===== Data lines =====

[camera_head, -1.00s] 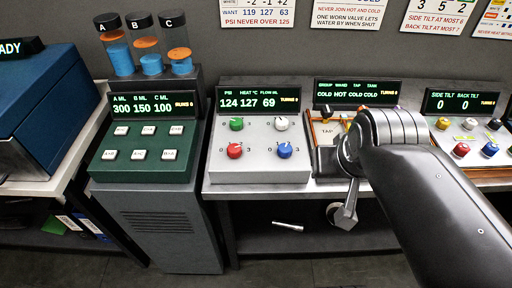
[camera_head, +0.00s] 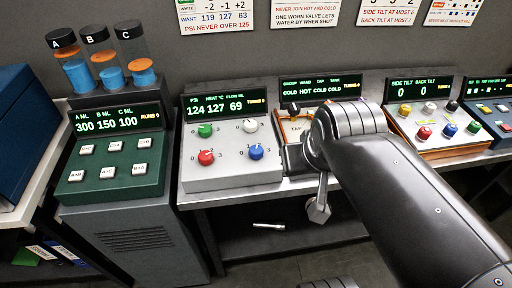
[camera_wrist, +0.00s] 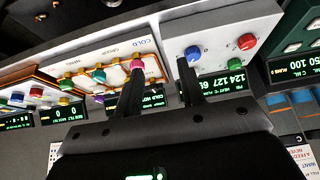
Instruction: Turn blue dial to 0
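The blue dial (camera_head: 256,153) is at the lower right of the grey panel (camera_head: 228,175), with small 0 and 3 marks around it. Its exact pointer angle is too small to read. The panel's display (camera_head: 226,105) reads 124, 127, 69. My gripper (camera_head: 318,208) hangs to the right of this panel, in front of the bench edge, apart from the dial. In the wrist view, which looks upside down, my gripper (camera_wrist: 157,78) has its two fingers apart with nothing between them. The blue dial (camera_wrist: 193,53) shows just beyond the right fingertip.
Red (camera_head: 206,157), green (camera_head: 205,130) and white (camera_head: 250,126) dials share the panel. The orange-framed valve panel (camera_head: 280,122) is partly behind my arm. A tilt panel (camera_head: 437,146) stands right, with another blue knob. A green button panel (camera_head: 112,172) stands left.

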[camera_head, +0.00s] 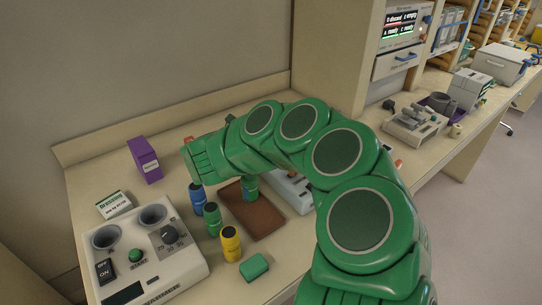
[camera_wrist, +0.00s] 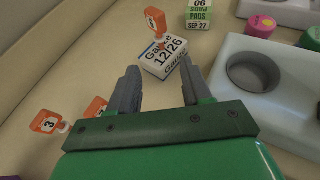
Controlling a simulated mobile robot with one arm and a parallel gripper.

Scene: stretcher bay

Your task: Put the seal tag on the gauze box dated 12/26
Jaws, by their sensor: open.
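The white gauze box (camera_wrist: 165,58) reads "Gauze 12/26" in the wrist view and lies just beyond my fingertips. An orange tag (camera_wrist: 155,20) rises at its far edge, its pale stem end overlapping the box; I cannot tell whether it is attached. Two more orange tags, one marked 3 (camera_wrist: 45,122) and one partly hidden by my left finger (camera_wrist: 96,107), are at the left. My gripper (camera_wrist: 158,68) is open and empty, its fingers pointing at the box. In the head view my green arm covers much of the bench and I cannot make out the gauze box there.
In the head view, a purple box (camera_head: 146,160), a dressing box (camera_head: 115,205), several vials, a brown mat (camera_head: 262,212) and a white device (camera_head: 150,265) occupy the bench.

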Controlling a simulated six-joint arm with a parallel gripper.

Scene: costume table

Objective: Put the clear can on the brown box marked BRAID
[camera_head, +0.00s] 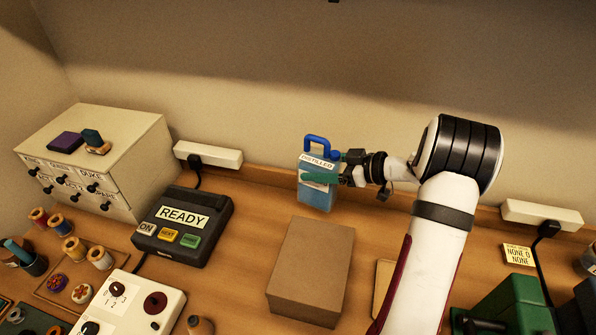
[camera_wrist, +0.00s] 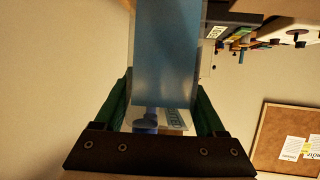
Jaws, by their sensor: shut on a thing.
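The clear can (camera_head: 318,192) is a see-through bluish jug with a blue handle on top and a label reading DISTILLED. It is upright near the back wall in the head view. My gripper (camera_head: 335,169) is shut on its upper body from the right, one green finger across the front. In the wrist view the can (camera_wrist: 165,60) fills the space between the green fingers. I cannot tell whether its base is off the table. The brown box (camera_head: 312,264) stands in front of the can, its top bare; no BRAID mark shows.
A READY console (camera_head: 184,222) stands left of the box, and a drawer cabinet (camera_head: 98,160) is behind it. Power strips (camera_head: 208,154) lie along the wall. Green blocks (camera_head: 515,305) are at front right. My arm covers the table right of the box.

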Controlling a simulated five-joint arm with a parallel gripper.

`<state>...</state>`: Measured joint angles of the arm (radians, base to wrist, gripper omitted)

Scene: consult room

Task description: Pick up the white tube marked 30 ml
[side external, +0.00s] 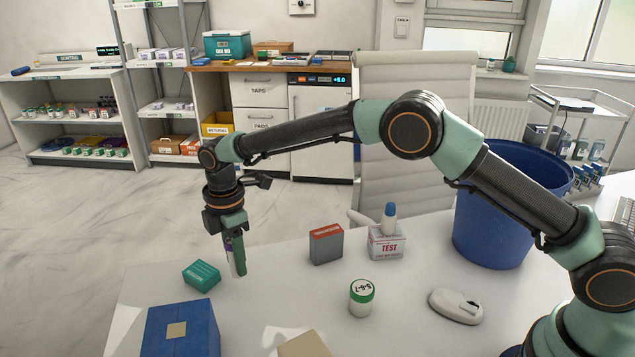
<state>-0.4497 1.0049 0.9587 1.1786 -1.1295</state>
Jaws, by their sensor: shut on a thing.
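My gripper (232,232) points down over the left part of the white table and is shut on a slim upright tube (237,262). The tube looks green with a purple patch near the jaws. No marking on it can be read, and its upper end is hidden in the jaws. Its lower end is close to the tabletop; I cannot tell whether it touches. A white tube with a blue cap (389,217) stands upright in or behind the white and red TEST box (386,243), right of my gripper. No 30 ml mark is readable anywhere.
A teal box (201,275) lies just left of the held tube, and a blue box (180,329) is in front. A grey and red box (326,246), a green-lidded jar (361,298), a white mouse (456,306) and a blue bin (493,228) stand to the right.

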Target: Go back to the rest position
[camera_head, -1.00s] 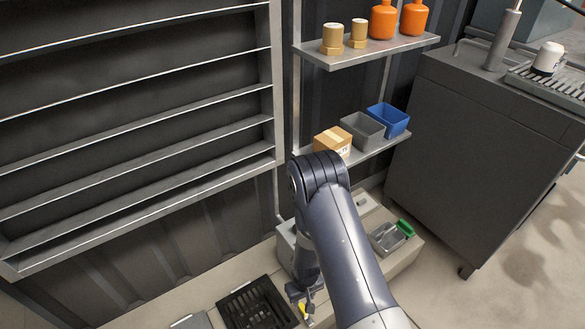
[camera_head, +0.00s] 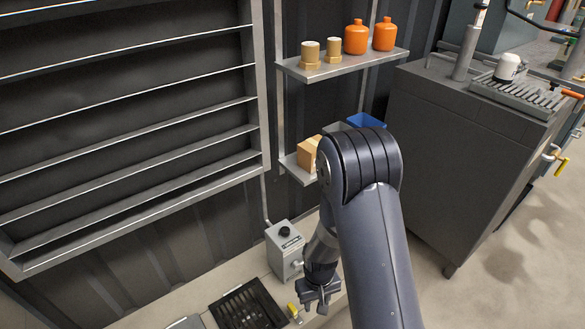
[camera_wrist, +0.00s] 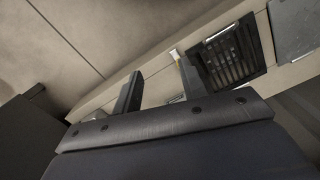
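My gripper (camera_head: 322,304) hangs low in the head view, over the light bench, to the right of a yellow-handled part (camera_head: 295,312). In the wrist view my gripper (camera_wrist: 160,85) shows two dark fingers spread apart with nothing between them. My arm hides part of the bench and the lower shelf.
A grey box with a black knob (camera_head: 286,250) stands left of my gripper. A black slotted tray (camera_head: 250,308) lies at the lower left. The lower shelf (camera_head: 296,170) holds a cardboard box and bins. A dark cabinet (camera_head: 450,150) stands right; the floor before it is clear.

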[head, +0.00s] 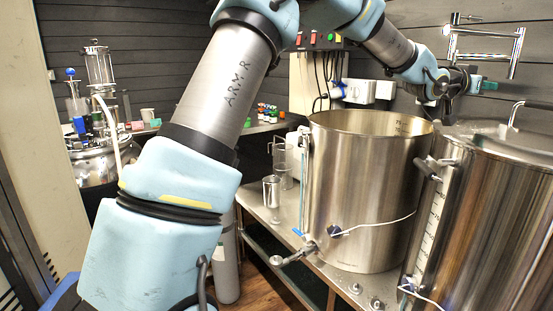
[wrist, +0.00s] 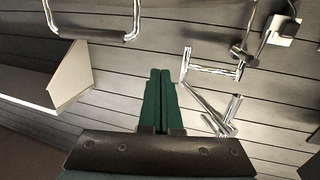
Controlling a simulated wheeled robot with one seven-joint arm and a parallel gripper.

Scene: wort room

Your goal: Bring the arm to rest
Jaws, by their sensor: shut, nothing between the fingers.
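My arm reaches up and across the head view to the right, above the kettles. My gripper (head: 489,85) is at its far end at the upper right, in front of the dark slatted wall and close to a metal pipe fixture (head: 487,45) in the picture. In the wrist view my gripper (wrist: 158,72) shows two green fingers lying together. They are shut with nothing between them and point at the slatted wall. Whether the fingers touch the pipe fixture (wrist: 212,70) cannot be told, but a gap shows in the wrist view.
An open steel kettle (head: 365,195) stands on the bench below my arm. A second, lidded kettle (head: 495,220) stands at the right, below the gripper. A control box (head: 318,80) with cables hangs on the back wall. Steel vessel and glassware (head: 95,160) stand at the left.

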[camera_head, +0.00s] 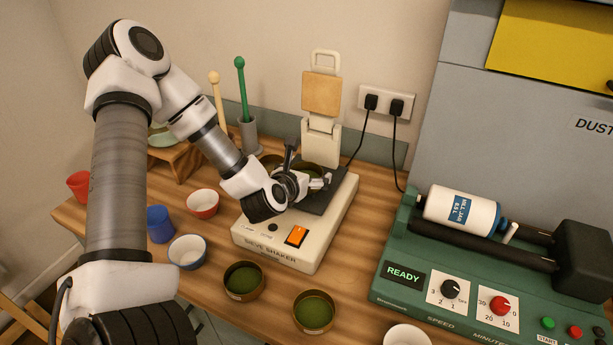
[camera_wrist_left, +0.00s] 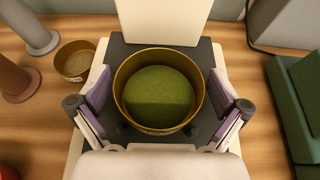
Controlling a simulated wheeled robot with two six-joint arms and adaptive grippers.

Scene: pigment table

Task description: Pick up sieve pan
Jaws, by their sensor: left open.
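A brass sieve pan (camera_wrist_left: 159,90) with green powder in it stands on the dark platform (camera_wrist_left: 202,62) of the sieve shaker (camera_head: 290,243). In the head view the pan is largely hidden by my left gripper (camera_head: 308,167). In the left wrist view my left gripper (camera_wrist_left: 160,100) is open, with one finger on each side of the pan. Gaps show between both fingers and the pan wall, so nothing is held. My right gripper is in neither view.
Behind the pan stands the shaker's raised clamp (camera_head: 321,125). Two green-filled pans (camera_head: 244,281) (camera_head: 314,312) stand in front. A smaller brass pan (camera_wrist_left: 75,60) stands left of the platform. A green roller mill (camera_head: 480,270) stands at right; bowls (camera_head: 188,252) stand at left.

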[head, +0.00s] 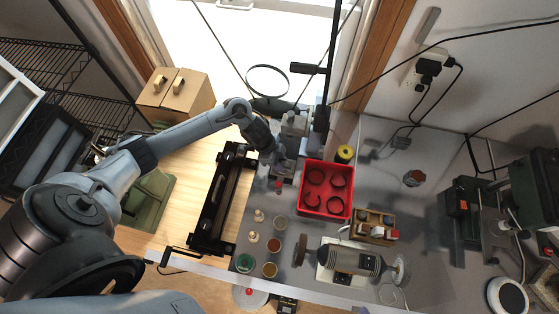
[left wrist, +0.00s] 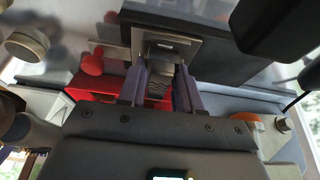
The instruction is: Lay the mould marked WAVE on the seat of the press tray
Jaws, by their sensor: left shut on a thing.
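My left gripper (head: 279,158) reaches in from the left to the press (head: 294,122) at the back of the bench. In the left wrist view its two purple-grey fingers (left wrist: 165,90) are shut on a small grey mould with wavy lines (left wrist: 157,85), which fits the WAVE mark. A square metal plate (left wrist: 140,42), apparently the press tray, lies just beyond the fingertips. In the head view the tray (head: 285,176) shows below the gripper, near a red knob (head: 278,185). The gripper partly hides the tray, and I cannot tell whether the mould touches it.
A red bin (head: 325,215) with dark rings stands close to the right of the tray. A long black frame (head: 205,232) lies to the left. Several small round pots and pegs, a wooden box (head: 358,234) and a grinder (head: 352,262) stand nearer the front.

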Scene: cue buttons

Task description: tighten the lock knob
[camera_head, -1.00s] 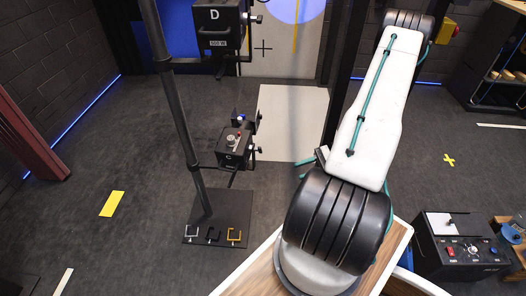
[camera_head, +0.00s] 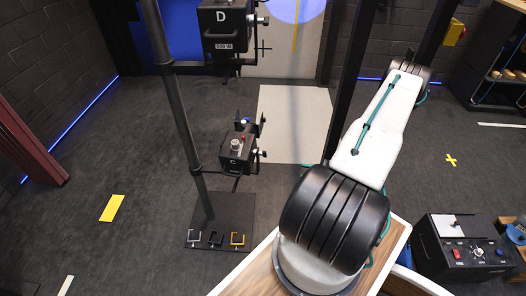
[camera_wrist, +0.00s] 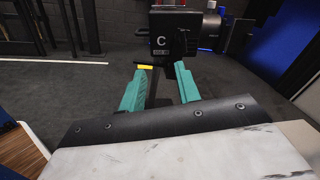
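Lamp C (camera_head: 236,156) is a black box lamp on the lower part of a dark upright pole. My gripper is outside the head view.
Lamp D (camera_head: 226,18) is higher on the same pole (camera_head: 177,95). Several clamps lie on the pole's base plate (camera_head: 221,212). A control box (camera_head: 462,240) stands at the lower right. The grey floor left of the pole is mostly clear.

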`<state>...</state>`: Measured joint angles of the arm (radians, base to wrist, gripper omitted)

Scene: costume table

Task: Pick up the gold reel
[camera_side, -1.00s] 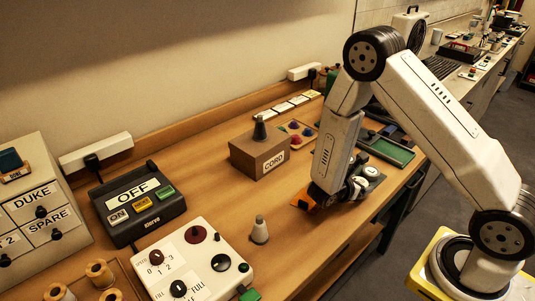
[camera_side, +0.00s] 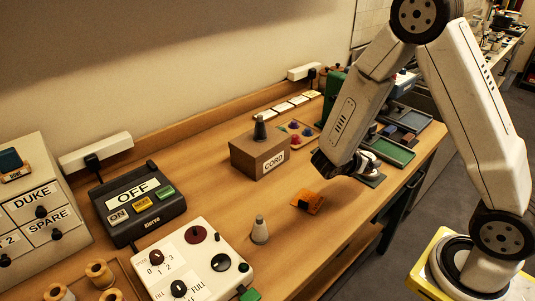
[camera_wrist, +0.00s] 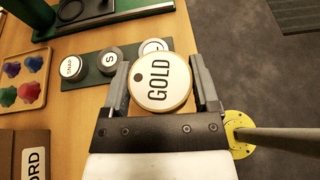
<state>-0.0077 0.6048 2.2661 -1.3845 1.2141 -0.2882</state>
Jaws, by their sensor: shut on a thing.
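The gold reel (camera_wrist: 162,82) has a round white top with a gold rim, a small dark hole and the word GOLD. In the wrist view it sits between the two fingers of my gripper (camera_wrist: 162,75), which are shut on it. In the side view my gripper (camera_side: 326,166) is above the table, beside the CORD box, and I cannot make out the reel there. A dark green strip (camera_wrist: 91,58) beyond the reel bears other round-topped pieces, one marked S (camera_wrist: 110,58); the gold reel partly covers the rightmost one.
The brown CORD box (camera_side: 258,156) with a grey cone on top stands left of my gripper. An orange piece (camera_side: 308,202) lies on the table (camera_side: 335,230) in front. A tray of coloured pieces (camera_wrist: 22,84) and a green tray (camera_side: 388,151) are near. The front middle is mostly clear.

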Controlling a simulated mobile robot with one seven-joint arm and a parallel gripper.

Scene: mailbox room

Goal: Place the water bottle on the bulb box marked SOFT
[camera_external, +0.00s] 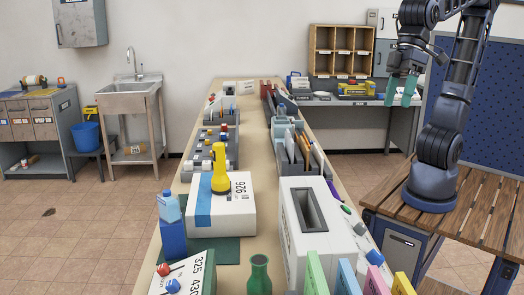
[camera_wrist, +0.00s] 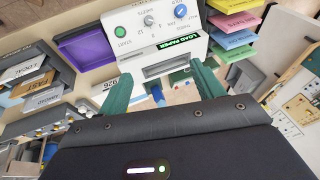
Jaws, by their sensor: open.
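My gripper (camera_external: 400,93) is open and empty, raised at the upper right in the external view, well away from the long table. Its teal fingers also show apart in the wrist view (camera_wrist: 160,88). A blue bottle-like container (camera_external: 173,228) with a lighter top stands upright at the table's near left. A green bottle (camera_external: 259,273) stands at the near edge, its base cut off by the frame. I cannot tell for sure which is the water bottle. No word SOFT is readable, so I cannot pick out the bulb box.
A white box (camera_external: 237,218) with a blue stripe bears a yellow flashlight-like object (camera_external: 220,170). A white slotted machine (camera_external: 315,222) and colored cards (camera_external: 347,278) crowd the near right. The wrist view shows a LOAD PAPER machine (camera_wrist: 150,48) and a purple tray (camera_wrist: 85,47).

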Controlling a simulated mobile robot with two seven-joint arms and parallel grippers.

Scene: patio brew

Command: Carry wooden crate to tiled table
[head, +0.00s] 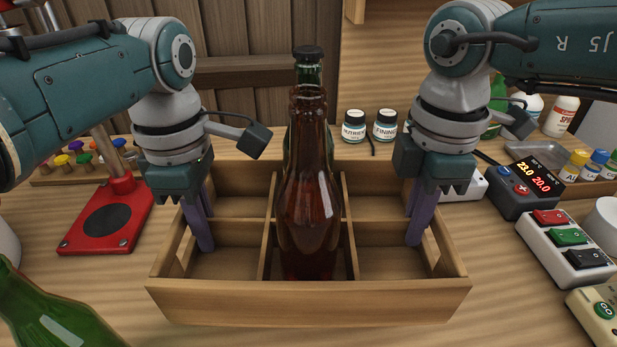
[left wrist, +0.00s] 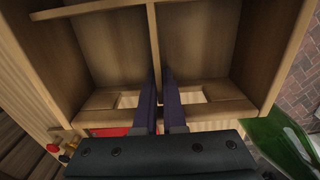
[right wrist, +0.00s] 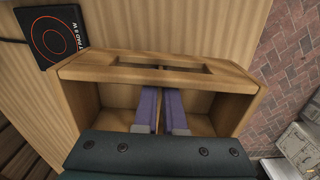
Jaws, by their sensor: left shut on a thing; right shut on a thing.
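The wooden crate (head: 310,302) is in the middle of the head view, upright, with several compartments. A brown bottle (head: 308,205) stands in its front middle compartment, and a green bottle (head: 307,68) with a dark cap stands behind it, mostly hidden. The side compartments look empty. I cannot tell whether the crate touches the bench. The tiled table is not recognisable in any view.
On the wooden bench (head: 100,290), a red stand (head: 107,218) is at left and a green bottle (head: 50,315) at front left. Two small jars (head: 370,125) are behind the crate. A controller (head: 525,188) and a switch box (head: 567,245) are at right. Brick paving (right wrist: 285,30) shows beyond the bench.

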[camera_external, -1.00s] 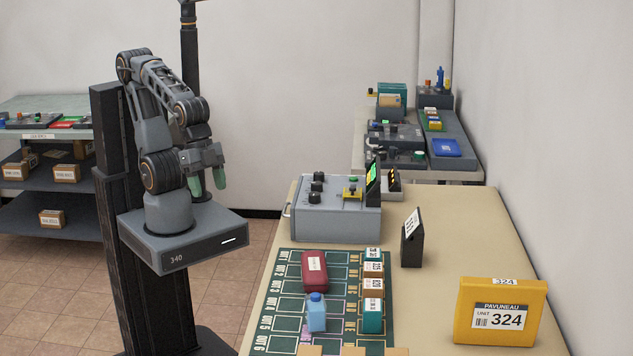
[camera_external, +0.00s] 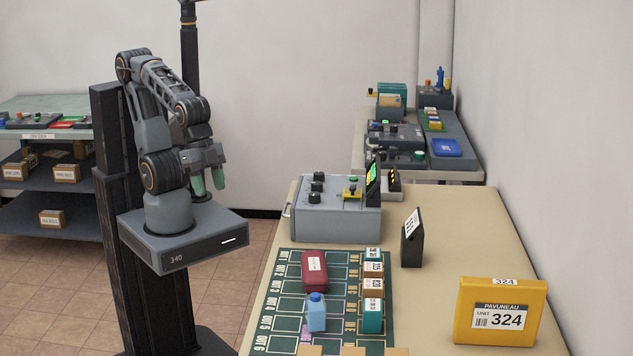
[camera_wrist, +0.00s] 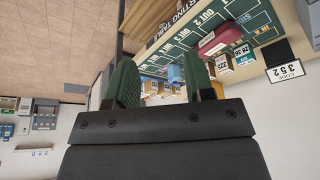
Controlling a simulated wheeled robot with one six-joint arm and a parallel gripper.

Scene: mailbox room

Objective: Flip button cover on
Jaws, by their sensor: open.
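A grey control box (camera_external: 335,222) stands on the near table in the external view. It has several black knobs on its top left, a yellow part (camera_external: 352,190) with a dark stick or lever on its top right, and a raised panel with a green screen (camera_external: 373,174). I cannot make out a button cover for certain at this size. My gripper (camera_external: 208,181) is open and empty, fingers down, left of the box and apart from it. In the wrist view its two green fingers (camera_wrist: 160,84) are spread with nothing between them.
A green sorting mat (camera_external: 285,300) in front of the box holds a dark red case (camera_external: 314,271), a blue bottle (camera_external: 316,312) and small labelled boxes. A black label stand (camera_external: 412,245) and a yellow unit (camera_external: 500,312) stand to the right. Another equipment table (camera_external: 455,174) is behind.

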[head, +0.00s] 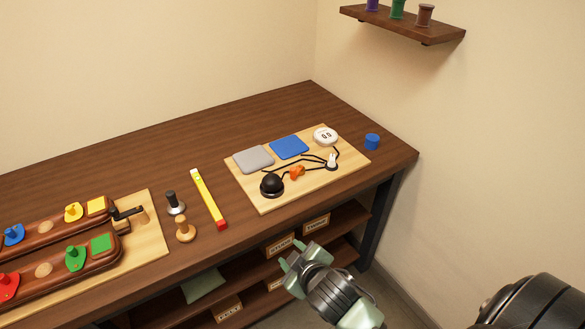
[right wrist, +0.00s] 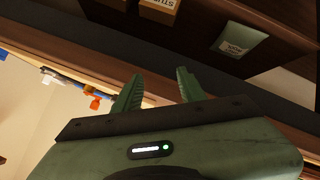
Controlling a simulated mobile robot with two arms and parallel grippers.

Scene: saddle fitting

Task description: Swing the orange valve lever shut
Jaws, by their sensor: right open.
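The orange valve lever (head: 297,172) is on a light wooden board (head: 264,205) on the workbench, beside a black dome (head: 271,183) and among dark tubes. It is small, and its exact angle is hard to tell. An orange piece that looks like it also shows in the right wrist view (right wrist: 95,104), left of the fingers. My right gripper (head: 298,262) is open and empty, in front of the bench edge, well apart from the lever. Its two green fingers show in the right wrist view (right wrist: 160,78). My left gripper is out of view.
The board also carries a grey pad (head: 253,159), a blue pad (head: 289,147) and a white round gauge (head: 325,136). A blue cylinder (head: 372,141) stands right of it. A yellow bar (head: 207,198) lies left. Shelves with labelled boxes (head: 279,245) are under the bench top (head: 120,160).

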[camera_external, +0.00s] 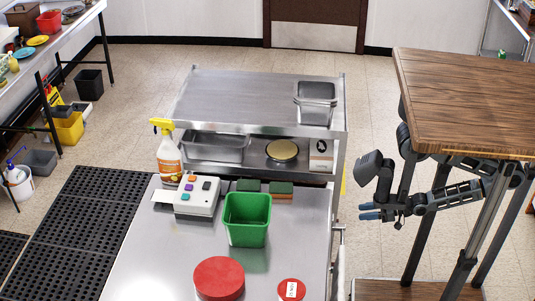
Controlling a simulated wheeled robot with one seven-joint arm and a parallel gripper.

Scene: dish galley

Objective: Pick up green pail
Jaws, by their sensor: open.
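The green pail (247,218) stands upright on the steel table (150,252), near its right side. It looks empty. My gripper (368,212) is open and empty, to the right of the pail and past the table's right edge. It points left toward the pail and is well apart from it. My arm is partly hidden behind the wooden tabletop at the right.
Behind the pail lie two green-and-brown sponges (281,190). A button box (197,195) and spray bottle (168,155) stand to its left. Red round lids (219,277) lie in front. A steel cart (250,100) stands behind. A wooden table (470,95) is at right.

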=====

| Problem to solve |
Only the lines from the one with "Command: Carry wooden crate to tiled table" through the one with "Controlling a simulated mobile robot with two arms" belong in your copy; retype them exactly and drop any pictures.

| Answer to this task |
Command: Carry wooden crate to tiled table
[head, +0.00s] 
[left wrist, +0.00s] 
[right wrist, +0.00s] 
Jaws, by their sensor: left shut on a thing; right shut on a thing.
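The wooden crate (head: 310,302) is in the middle of the head view, upright, with several compartments. A brown bottle (head: 308,205) stands in its front middle compartment, and a green bottle (head: 307,68) with a dark cap stands behind it, mostly hidden. The side compartments look empty. I cannot tell whether the crate touches the bench. The tiled table is not recognisable in any view.
On the wooden bench (head: 100,290), a red stand (head: 107,218) is at left and a green bottle (head: 50,315) at front left. Two small jars (head: 370,125) are behind the crate. A controller (head: 525,188) and a switch box (head: 567,245) are at right. Brick paving (right wrist: 285,30) shows beyond the bench.

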[camera_external, -1.00s] 
[camera_external, +0.00s] 
[camera_wrist, +0.00s] 
Controlling a simulated wheeled robot with one six-joint arm and a parallel gripper.

Scene: mailbox room

Objective: Flip button cover on
Jaws, by their sensor: open.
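A grey control box (camera_external: 335,222) stands on the near table in the external view. It has several black knobs on its top left, a yellow part (camera_external: 352,190) with a dark stick or lever on its top right, and a raised panel with a green screen (camera_external: 373,174). I cannot make out a button cover for certain at this size. My gripper (camera_external: 208,181) is open and empty, fingers down, left of the box and apart from it. In the wrist view its two green fingers (camera_wrist: 160,84) are spread with nothing between them.
A green sorting mat (camera_external: 285,300) in front of the box holds a dark red case (camera_external: 314,271), a blue bottle (camera_external: 316,312) and small labelled boxes. A black label stand (camera_external: 412,245) and a yellow unit (camera_external: 500,312) stand to the right. Another equipment table (camera_external: 455,174) is behind.

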[head, +0.00s] 
[right wrist, +0.00s] 
Controlling a simulated mobile robot with two arms and parallel grippers.

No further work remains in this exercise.